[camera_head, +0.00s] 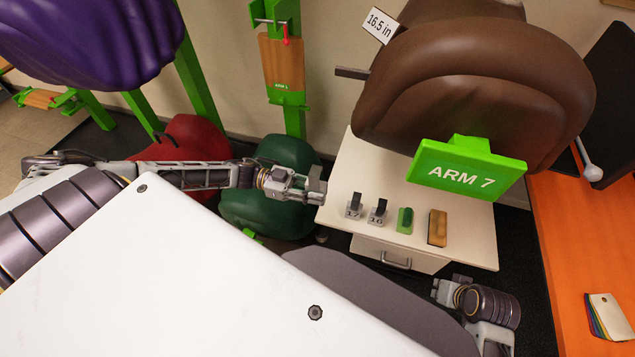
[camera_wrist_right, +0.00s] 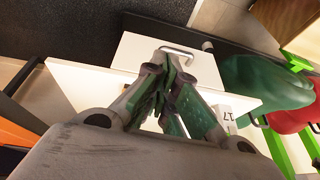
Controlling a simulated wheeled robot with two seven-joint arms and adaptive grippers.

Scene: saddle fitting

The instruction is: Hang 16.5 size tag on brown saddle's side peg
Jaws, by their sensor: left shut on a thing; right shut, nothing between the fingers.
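The brown saddle (camera_head: 480,85) sits at upper right in the head view, above a green ARM 7 plate (camera_head: 467,168). A dark side peg (camera_head: 351,73) sticks out at its left; no tag shows on it. A white "16.5 in" card (camera_head: 380,25) stands at the saddle's upper left edge. My left gripper (camera_head: 318,190) is shut on a small grey piece at the white cabinet's left edge, below the peg. I cannot read any number on that piece. My right gripper (camera_head: 440,287) is low at the cabinet's front right; the right wrist view shows its fingers (camera_wrist_right: 165,75) together and empty.
The white cabinet (camera_head: 345,180) carries tags 17 (camera_head: 354,207) and 16 (camera_head: 378,212), a green block (camera_head: 405,220) and a brown brush (camera_head: 437,228). A green saddle (camera_head: 270,205) is behind my left forearm. An orange bench (camera_head: 580,260) bounds the right.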

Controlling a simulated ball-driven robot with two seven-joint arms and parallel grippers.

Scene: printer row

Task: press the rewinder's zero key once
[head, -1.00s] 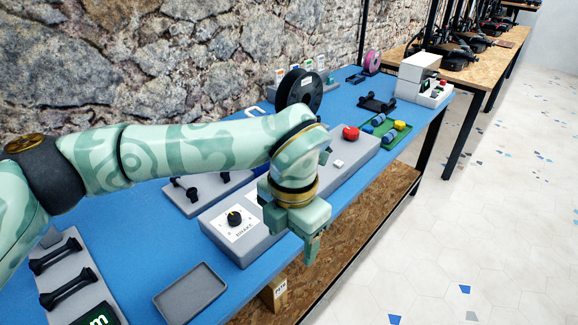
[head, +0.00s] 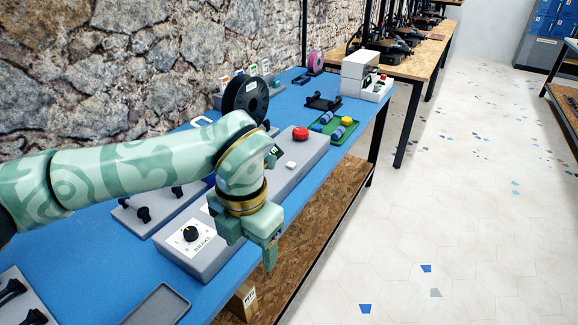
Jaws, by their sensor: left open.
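The rewinder is a long grey box (head: 305,158) on the blue bench. It carries a brake knob (head: 190,234) at its near end, a small display (head: 272,152), a small white key (head: 291,165) and a red mushroom button (head: 300,133). The white key looks like the zero key, but its marking is too small to read. My left gripper (head: 252,244) is open and empty, pointing down by the rewinder's front edge, nearer than the white key and apart from it. My left arm hides the box's middle. My right gripper is not in view.
A black spool (head: 246,97) stands behind the rewinder. A green tray (head: 342,138) with blue and yellow parts lies beyond it. A grey tray (head: 158,307) lies at the near end. The floor (head: 450,220) to the right is clear.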

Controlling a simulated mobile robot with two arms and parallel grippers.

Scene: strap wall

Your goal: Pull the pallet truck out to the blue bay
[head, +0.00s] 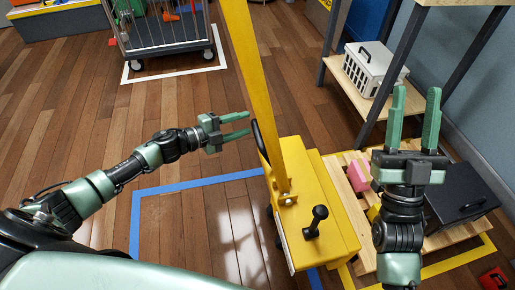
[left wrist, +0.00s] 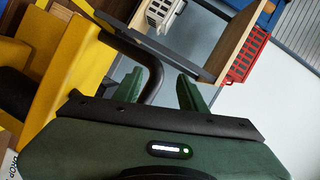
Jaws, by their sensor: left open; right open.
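The yellow pallet truck (head: 315,215) stands in the middle right of the head view, its tall yellow mast (head: 252,90) rising to the top edge. It also shows in the left wrist view (left wrist: 75,45). A black handle bar (left wrist: 150,68) on it curves close beyond my left gripper's fingers. The blue-taped bay (head: 172,188) lies on the floor left of the truck, partly under its near side. My left gripper (head: 236,128) is open and empty, just left of the handle and mast; contact cannot be told. My right gripper (head: 414,108) is open, pointing up, over the pallet (head: 345,172).
A black box (head: 460,195) and a pink block (head: 357,170) are on the pallet, ringed by yellow tape (head: 470,257). A shelf with a white crate (head: 372,68) stands behind. A wheeled cage cart (head: 165,45) stands at the back. Floor on the left is clear.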

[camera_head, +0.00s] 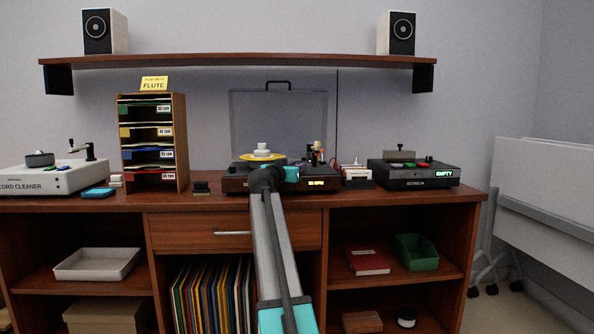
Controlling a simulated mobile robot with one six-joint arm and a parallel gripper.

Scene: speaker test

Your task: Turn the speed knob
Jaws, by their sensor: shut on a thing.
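The record player (236,184) stands on the wooden counter, with a dark brown body and a small lit display (317,184) on its front right. A yellow disc (247,158) lies on top with a white stepped piece (262,149) at its middle. A clear lid (279,110) stands raised behind it. My gripper (268,178) is at the player's front, left of the display. It is shut on something there, most likely the speed knob. The fingertips and the knob are hidden behind my own wrist, so the knob's angle cannot be seen.
A record cleaner (45,180) and a sorting rack (183,145) stand left of the player. A small white box (357,174) and a black device reading EMPTY (414,182) stand right. A shelf (240,61) with two speakers hangs above. Bare counter (225,203) lies in front.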

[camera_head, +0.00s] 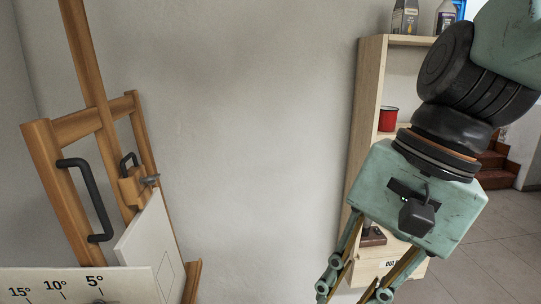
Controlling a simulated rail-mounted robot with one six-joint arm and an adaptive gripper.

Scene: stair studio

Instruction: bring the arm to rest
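My gripper (357,278) hangs from the pale green wrist at the right of the view, in front of a wooden shelf unit. It points down and to the left. The upper finger linkages are apart, but the fingertips are cut off by the bottom edge. I cannot tell whether it is open or shut, or whether it holds anything. My arm rises from the wrist to the upper right corner.
A wooden easel (95,110) with a dark handle and a white board (150,250) stands at left. A white angle scale (80,285) is at lower left. The shelf unit (368,110) holds a red mug (388,119) and bottles. Stairs (492,160) lie behind. Bare wall spans the middle.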

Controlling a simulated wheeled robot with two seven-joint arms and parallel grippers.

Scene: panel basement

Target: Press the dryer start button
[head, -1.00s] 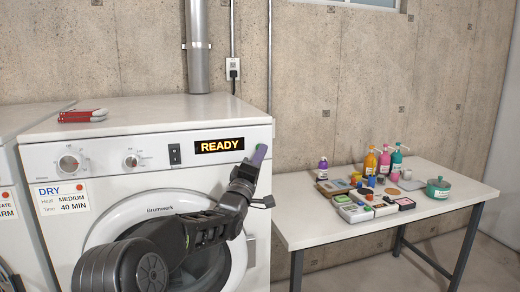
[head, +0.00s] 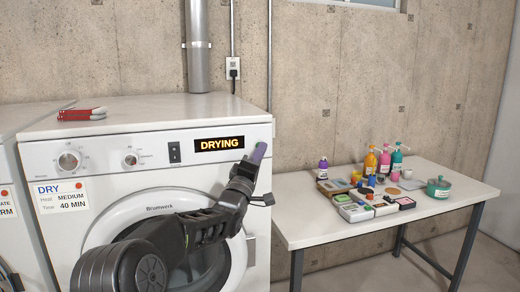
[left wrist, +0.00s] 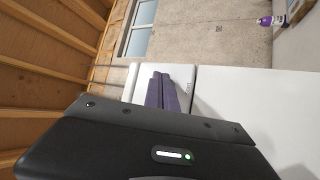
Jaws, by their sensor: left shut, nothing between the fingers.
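The white dryer (head: 120,200) stands at the left in the head view, with a round door below its control panel. Its display (head: 219,144) reads "DRYING" in orange letters. My left gripper (head: 258,152) is shut and empty, its purple fingertips at the right end of the panel, just right of the display. The fingers hide the start button, if it is there; I cannot tell whether they touch the panel. In the left wrist view the purple fingers (left wrist: 168,92) are together, pointing at the white dryer front. My right gripper is not in view.
Two knobs, a black rocker switch (head: 174,152) and a "DRY, medium, 40 min" card (head: 61,196) are on the dryer front. A red-and-white item (head: 82,113) lies on top. A white table (head: 390,222) with bottles, ink pads and a green pot stands to the right.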

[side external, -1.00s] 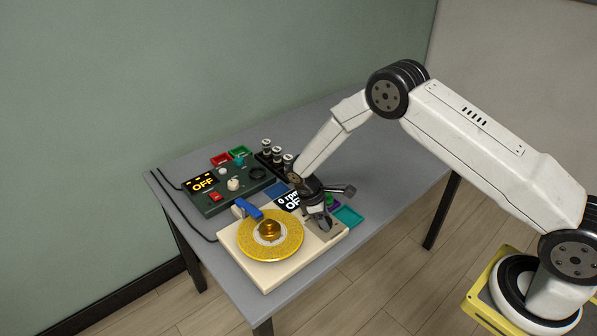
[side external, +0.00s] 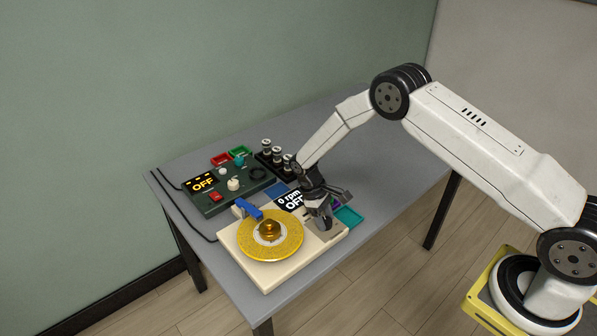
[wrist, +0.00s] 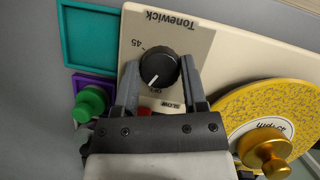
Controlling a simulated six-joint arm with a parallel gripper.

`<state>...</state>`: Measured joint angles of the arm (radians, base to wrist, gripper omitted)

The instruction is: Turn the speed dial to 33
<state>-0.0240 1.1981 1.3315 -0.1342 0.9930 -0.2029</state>
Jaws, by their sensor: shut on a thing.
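The speed dial (wrist: 157,70) is a round black knob with a white pointer line, on the beige turntable base (side external: 265,279). My gripper (wrist: 160,73) is shut on the speed dial, one finger on each side. In the wrist view the pointer aims down and left, below the printed 45. Part of an OFF mark shows under the dial; no 33 mark is visible, and my left finger covers part of the scale. In the side view my gripper (side external: 322,222) is low over the turntable's right corner and hides the dial. The turntable display (side external: 291,202) reads 0 rpm OFF.
The yellow platter (side external: 289,247) with a brass weight (wrist: 266,157) is close beside my right finger. A teal tray (side external: 349,216) and a purple tray with a green knobbed item (wrist: 91,100) lie on the other side. A dark control box (side external: 213,208) reading OFF stands behind.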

---

*Given problem*
Tell how many lines of the data above hold the string "Controlling". Give only the number.

*Output of the exercise*
7